## WHAT IS REQUIRED
Reproduce exactly the opening lines of the listing, stopping after the line that contains "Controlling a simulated" and including it.

────────

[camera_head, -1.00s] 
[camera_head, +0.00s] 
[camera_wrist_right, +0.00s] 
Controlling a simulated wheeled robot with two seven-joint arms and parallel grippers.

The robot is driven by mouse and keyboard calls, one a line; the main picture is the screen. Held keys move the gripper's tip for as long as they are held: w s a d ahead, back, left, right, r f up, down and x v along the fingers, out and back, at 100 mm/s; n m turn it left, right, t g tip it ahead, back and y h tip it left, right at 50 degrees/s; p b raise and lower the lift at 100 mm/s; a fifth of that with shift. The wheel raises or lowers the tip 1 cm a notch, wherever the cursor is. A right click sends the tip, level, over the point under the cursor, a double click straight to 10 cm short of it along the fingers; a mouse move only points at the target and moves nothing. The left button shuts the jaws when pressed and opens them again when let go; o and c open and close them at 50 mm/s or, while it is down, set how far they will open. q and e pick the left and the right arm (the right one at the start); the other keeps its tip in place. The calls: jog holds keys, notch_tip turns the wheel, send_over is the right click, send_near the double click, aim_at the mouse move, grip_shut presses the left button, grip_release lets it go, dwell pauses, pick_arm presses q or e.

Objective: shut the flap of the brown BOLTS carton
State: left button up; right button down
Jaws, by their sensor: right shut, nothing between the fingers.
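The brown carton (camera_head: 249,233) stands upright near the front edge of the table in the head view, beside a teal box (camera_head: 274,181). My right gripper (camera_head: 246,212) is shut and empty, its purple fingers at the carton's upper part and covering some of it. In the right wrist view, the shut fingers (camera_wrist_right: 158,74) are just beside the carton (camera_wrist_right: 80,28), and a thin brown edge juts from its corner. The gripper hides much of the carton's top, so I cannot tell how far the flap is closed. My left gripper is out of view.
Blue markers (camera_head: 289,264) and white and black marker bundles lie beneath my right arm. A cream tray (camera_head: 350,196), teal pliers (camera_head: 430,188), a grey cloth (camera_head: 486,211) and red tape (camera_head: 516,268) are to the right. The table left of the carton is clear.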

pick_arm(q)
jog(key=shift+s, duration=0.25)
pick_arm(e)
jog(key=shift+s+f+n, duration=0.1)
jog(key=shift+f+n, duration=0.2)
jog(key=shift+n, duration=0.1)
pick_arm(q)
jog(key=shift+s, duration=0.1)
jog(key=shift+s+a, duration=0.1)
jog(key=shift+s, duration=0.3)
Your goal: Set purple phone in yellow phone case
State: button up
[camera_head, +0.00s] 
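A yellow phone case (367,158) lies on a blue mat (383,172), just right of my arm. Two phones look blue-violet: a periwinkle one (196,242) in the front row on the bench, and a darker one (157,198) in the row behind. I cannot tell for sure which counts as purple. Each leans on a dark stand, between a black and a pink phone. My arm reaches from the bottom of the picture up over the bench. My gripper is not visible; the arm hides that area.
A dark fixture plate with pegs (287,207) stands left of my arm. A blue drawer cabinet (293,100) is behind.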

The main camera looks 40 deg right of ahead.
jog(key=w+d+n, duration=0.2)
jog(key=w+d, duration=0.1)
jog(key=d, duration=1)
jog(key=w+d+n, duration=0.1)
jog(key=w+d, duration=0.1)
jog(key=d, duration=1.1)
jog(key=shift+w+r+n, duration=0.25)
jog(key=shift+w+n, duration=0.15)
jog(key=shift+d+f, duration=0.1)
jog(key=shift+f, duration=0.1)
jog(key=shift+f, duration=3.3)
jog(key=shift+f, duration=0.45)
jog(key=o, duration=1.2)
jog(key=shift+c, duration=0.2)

────────

## OUTPUT
[camera_head, -1.00s] 
[camera_head, +0.00s] 
[camera_wrist_right, +0.00s] 
Controlling a simulated wheeled robot with two seven-joint arms and parallel grippers.

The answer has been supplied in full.